Your Bank Will Now Automatically Alert the Income-Tax Department If Your Fixed Deposit Crosses This Amount in 2026
Your bank is already watching your Fixed Deposit — and under India’s Draft Income-Tax Rules 2026, it will report you automatically. The threshold? Lower than most Indians expect. Before you renew that FD, there’s one number you absolutely must know. Most savers are getting this dangerously wrong.
For decades, the Fixed Deposit has been India’s most trusted savings instrument. Retired government employees in Varanasi, teachers in Nagpur, small business owners in Surat — generations of Indians have tucked their hard-earned money into FDs, considering them safe, simple, and relatively private. That era of quiet, unexamined savings may now be coming to an end.
On February 7, 2026, the Central Board of Direct Taxes (CBDT) released the Draft Income-tax Rules, 2026 — the operational blueprint for the newly enacted Income-tax Act, 2025. Among its sweeping reforms, the draft introduces revised thresholds for reporting Fixed Deposit transactions to the Income-tax Department. If you have an FD — or plan to open one — this is the most important tax development you will read about this year.
The Bigger Picture: Why These Rules Exist
Before diving into the specifics, it helps to understand what the government is trying to achieve. India’s tax-to-GDP ratio has historically lagged behind peer economies. A significant portion of high-value financial activity — including bank deposits — either goes unreported or is not cross-verified against declared income.
The Statement of Financial Transactions (SFT) framework, which has existed for years, was designed to bridge this gap. Banks, post offices, and financial institutions are required under the SFT mechanism to report “specified financial transactions” to the Income-tax Department. These reports are then matched with taxpayers’ returns. Where there is a mismatch, scrutiny follows.
The Draft Income-tax Rules 2026 sharpen this mechanism significantly. They recalibrate the thresholds at which your FD activity triggers a report to the taxman — and whether you hold a PAN card plays a decisive role.

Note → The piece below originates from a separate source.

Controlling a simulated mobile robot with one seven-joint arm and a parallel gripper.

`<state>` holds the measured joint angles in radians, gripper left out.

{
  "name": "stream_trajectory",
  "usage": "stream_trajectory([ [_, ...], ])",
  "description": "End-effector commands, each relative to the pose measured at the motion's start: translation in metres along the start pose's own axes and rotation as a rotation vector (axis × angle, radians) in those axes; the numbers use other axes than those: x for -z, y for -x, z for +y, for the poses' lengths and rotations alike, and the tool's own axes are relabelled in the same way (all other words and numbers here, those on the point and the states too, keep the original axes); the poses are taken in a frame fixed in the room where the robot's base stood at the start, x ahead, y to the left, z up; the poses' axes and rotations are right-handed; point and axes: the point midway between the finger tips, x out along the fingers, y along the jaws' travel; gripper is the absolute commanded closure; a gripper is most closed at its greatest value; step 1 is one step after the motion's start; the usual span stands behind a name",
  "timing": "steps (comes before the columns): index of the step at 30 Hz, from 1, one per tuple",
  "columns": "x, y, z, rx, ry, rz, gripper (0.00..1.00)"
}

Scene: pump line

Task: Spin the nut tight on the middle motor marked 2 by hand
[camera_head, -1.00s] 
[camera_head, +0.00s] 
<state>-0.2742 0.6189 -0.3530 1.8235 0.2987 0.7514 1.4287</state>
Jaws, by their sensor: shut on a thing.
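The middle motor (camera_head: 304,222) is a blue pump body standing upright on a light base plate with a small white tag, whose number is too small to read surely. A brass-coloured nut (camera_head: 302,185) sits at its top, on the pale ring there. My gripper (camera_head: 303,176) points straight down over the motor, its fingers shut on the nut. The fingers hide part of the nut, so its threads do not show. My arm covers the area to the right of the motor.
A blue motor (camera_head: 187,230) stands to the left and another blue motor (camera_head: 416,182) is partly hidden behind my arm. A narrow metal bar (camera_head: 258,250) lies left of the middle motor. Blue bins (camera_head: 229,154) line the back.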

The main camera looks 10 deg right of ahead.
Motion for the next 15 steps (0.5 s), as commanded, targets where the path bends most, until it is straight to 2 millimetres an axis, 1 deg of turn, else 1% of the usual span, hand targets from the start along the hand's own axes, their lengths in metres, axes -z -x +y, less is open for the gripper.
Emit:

The Core Change: ₹10 Lakh with PAN, ₹5 Lakh Without
Here is the central rule every Indian depositor must understand:
Under the proposed draft rules, if you deposit more than ₹10 lakh in Fixed Deposits in a single financial year and you possess a PAN card, your bank or post office is required to report this to the Income-tax Department. If you do not have a PAN, the reporting threshold drops sharply to ₹5 lakh.
This is not a tax on your FD. Let that sink in. The rule is about reporting, not about imposing a new levy. Your FD interest remains taxable under "Income from Other Sources" as it always has been — TDS at 10% is deducted by the bank if your annual interest income exceeds ₹40,000 (₹50,000 for senior citizens). What changes is the level of scrutiny the tax department can apply to your deposit behaviour.
Critically, the ₹10 lakh limit is aggregate across all accounts and branches. So if you place ₹4 lakh in an FD at your State Bank branch in Chennai, ₹3 lakh at a Post Office in Pune, and ₹4 lakh at a private bank in Hyderabad — your total for the year is ₹11 lakh, and every institution reporting under SFT norms will flag this to the department.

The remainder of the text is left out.